Look for the string "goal" in every line, and copy each line that has it.

• Entries:
## start
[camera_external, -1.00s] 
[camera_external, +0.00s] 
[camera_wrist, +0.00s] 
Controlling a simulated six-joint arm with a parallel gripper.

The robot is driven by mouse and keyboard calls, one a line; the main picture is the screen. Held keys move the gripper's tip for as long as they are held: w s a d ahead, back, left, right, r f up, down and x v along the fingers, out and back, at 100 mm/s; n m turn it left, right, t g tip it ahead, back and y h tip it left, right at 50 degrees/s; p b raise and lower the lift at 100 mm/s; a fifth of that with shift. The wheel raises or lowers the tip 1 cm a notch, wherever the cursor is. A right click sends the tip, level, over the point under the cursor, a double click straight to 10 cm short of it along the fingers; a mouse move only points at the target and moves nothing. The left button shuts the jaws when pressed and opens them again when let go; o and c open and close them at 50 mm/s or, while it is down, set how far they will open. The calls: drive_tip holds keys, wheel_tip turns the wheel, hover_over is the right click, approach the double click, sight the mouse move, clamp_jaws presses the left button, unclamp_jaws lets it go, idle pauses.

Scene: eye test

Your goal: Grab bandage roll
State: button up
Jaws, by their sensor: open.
## end
## start
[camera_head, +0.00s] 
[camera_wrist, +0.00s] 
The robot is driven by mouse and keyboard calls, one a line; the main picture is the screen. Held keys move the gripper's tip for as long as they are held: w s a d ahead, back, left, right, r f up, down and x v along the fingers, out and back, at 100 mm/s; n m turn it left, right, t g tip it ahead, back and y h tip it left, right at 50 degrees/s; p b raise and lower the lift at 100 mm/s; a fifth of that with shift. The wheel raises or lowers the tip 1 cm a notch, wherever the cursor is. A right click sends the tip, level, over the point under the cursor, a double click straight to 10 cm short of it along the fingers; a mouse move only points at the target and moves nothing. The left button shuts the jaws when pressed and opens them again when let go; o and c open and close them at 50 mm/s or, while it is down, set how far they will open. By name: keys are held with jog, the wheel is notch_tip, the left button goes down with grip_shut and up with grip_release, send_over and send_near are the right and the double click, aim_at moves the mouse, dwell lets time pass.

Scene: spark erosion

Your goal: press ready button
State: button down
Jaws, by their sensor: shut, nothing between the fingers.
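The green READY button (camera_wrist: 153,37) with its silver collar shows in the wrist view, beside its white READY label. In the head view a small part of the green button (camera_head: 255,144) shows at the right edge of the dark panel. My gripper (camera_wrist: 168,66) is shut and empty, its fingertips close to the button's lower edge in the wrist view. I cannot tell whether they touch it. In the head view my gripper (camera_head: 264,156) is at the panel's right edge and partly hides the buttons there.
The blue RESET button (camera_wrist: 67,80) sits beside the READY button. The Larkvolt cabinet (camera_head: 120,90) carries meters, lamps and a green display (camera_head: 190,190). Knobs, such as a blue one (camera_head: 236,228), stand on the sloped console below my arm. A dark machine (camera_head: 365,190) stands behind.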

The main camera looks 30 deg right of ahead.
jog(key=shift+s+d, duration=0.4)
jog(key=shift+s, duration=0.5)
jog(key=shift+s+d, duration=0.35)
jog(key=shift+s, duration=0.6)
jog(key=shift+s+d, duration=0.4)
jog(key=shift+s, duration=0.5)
## end
• Answer to this exercise:
Your goal: Grab bandage roll
Your goal: press ready button

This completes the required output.